SANTA CRUZ COUNTY, Calif. - As rain pounds the Central Coast Thursday, CHP is out in full force on Highway 17 reminding drivers to slow down.
Officer Trista Drake says the number one thing is for drivers to take it slow and give themselves extra time to get to their destination. "We have extra units that are dedicated to Highway 17, running round Robins where we are just driving back and forth with our lights on kind of slowing people down, bringing them in at the speed we want them to come into, we feel like that's really effective at slowing people down all around," says Officer Drake.
Another common mistake, drivers forgetting to turn on their headlights when using their windshield wipers. Officer Drake says it's not only dangerous, but also illegal, "It's amazing how many cars don't have headlights on. It's the law, it says that if you have your wipers on, then your headlights need to be on as well. You just want to stay visible to all the other cars on the road."

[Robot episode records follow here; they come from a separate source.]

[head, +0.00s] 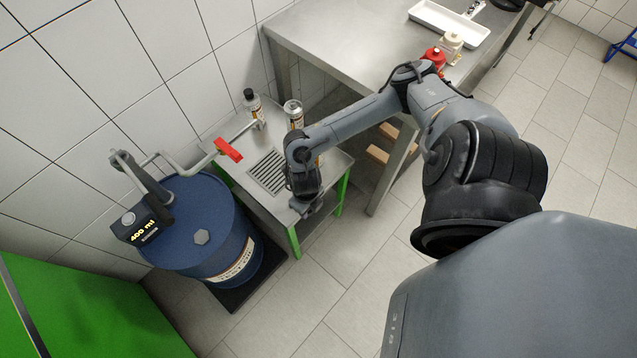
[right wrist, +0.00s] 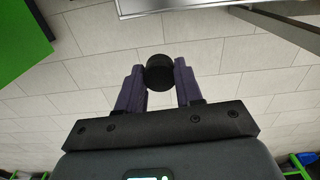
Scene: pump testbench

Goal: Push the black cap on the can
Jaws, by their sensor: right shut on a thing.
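In the right wrist view, my right gripper (right wrist: 159,80) is shut on a small round black cap (right wrist: 159,72), held between the tips of its two fingers. In the head view, my right gripper (head: 316,205) hangs over the front right edge of the small steel table, and I cannot make out the cap there. A silver-topped can (head: 293,114) stands upright at the back of that table, behind and apart from the gripper. A bottle with a black top (head: 252,103) stands to its left. My left gripper is not in view.
A blue drum (head: 205,235) with a pump and display stands left of the small table (head: 235,170). A larger steel table (head: 340,45) at the back holds a white tray (head: 450,22) and small containers.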

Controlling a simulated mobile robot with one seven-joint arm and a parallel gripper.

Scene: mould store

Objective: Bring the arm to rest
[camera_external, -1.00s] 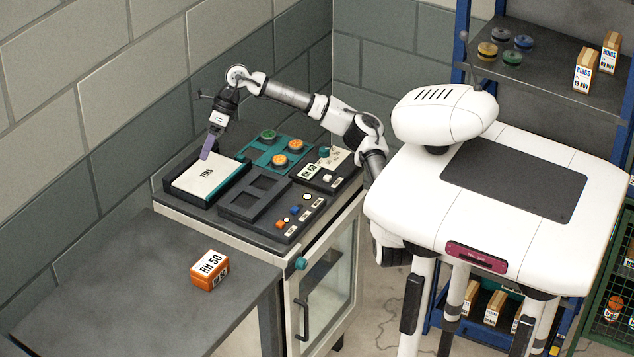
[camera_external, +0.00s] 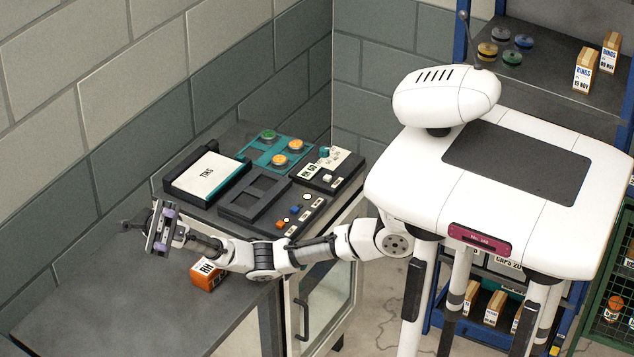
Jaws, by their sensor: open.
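My gripper (camera_external: 163,228) is open and empty. It is held up over the grey table, to the left of the orange box, with its purple-tipped fingers facing the camera side.
The grey table (camera_external: 120,300) is otherwise bare. The cabinet top holds a black tray with a TINS card (camera_external: 207,176), a teal plate (camera_external: 262,153) with round tins, a dark frame (camera_external: 252,200) and control panels (camera_external: 330,170). A wall stands behind.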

While it's important to stay cautious and safe on all parts of Highway 17, CHP says they have spotted a few problem areas in the rain. "We see a lot of crashes near the Glenwood curves, and Laurel curve, and just because it's really windy in those areas. But you know all of 17 can be treacherous when it starts raining," says Drake.

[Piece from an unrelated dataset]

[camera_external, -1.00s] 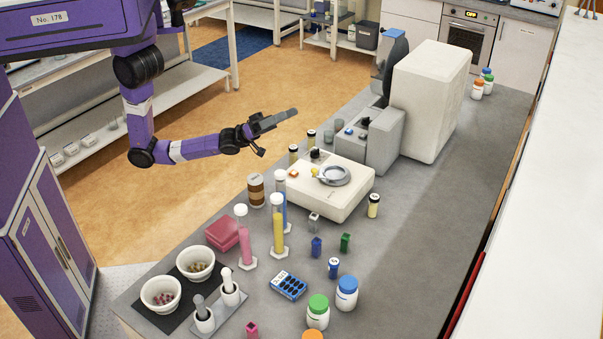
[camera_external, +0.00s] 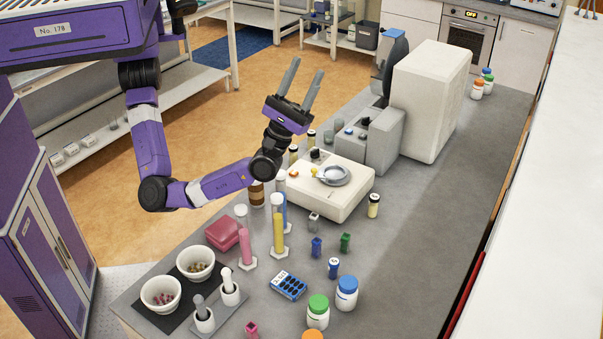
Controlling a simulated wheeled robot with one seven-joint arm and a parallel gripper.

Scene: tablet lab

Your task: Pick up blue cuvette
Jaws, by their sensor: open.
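The blue cuvette (camera_external: 316,247) stands upright on the grey bench, right of the measuring cylinders and left of a green cuvette (camera_external: 345,242). A blue-and-white capped vial (camera_external: 334,267) stands just in front of it. My gripper (camera_external: 303,82) is open and empty, fingers pointing up, in the air above and behind the white balance. It is well away from the blue cuvette and touches nothing that I can see.
The white balance (camera_external: 335,203) and a clear-grey cuvette (camera_external: 313,222) stand behind the blue cuvette. Tall cylinders with yellow (camera_external: 278,232) and pink (camera_external: 245,244) liquid stand to its left. The bench right of the green cuvette is clear.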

Summit House Restaurant Owner Rosanne Mayclin says seeing accidents on Highway 17 when it rains is almost like clock work. "It's become a norm. It unfortunately is, you can almost call it. I went down to Scotts Valley today and there was two accidents coming back up. It doesn't matter what the weather is like, they still go fast," says Mayclin. She also says it's not uncommon for drivers come into the restaurant visibly shaken up after driving Highway 17. She says her restaurant has been there for 4 years and has become a safe spot for people to relax before taking on the rest of Highway 17.
Commuter Bob Jackson says he's live in this area for 19 years and over the past few years the accidents have gotten worse. Jackson says he checks 511 before leaving each morning. And while rain is a big factor in the accidents he sees, it's not the only one, "people have their phone in their hand constantly, I mean I drive by people every day and see people doing a little bit of swerving and they still are doing it in the rain, and those are the people that are probably crashing."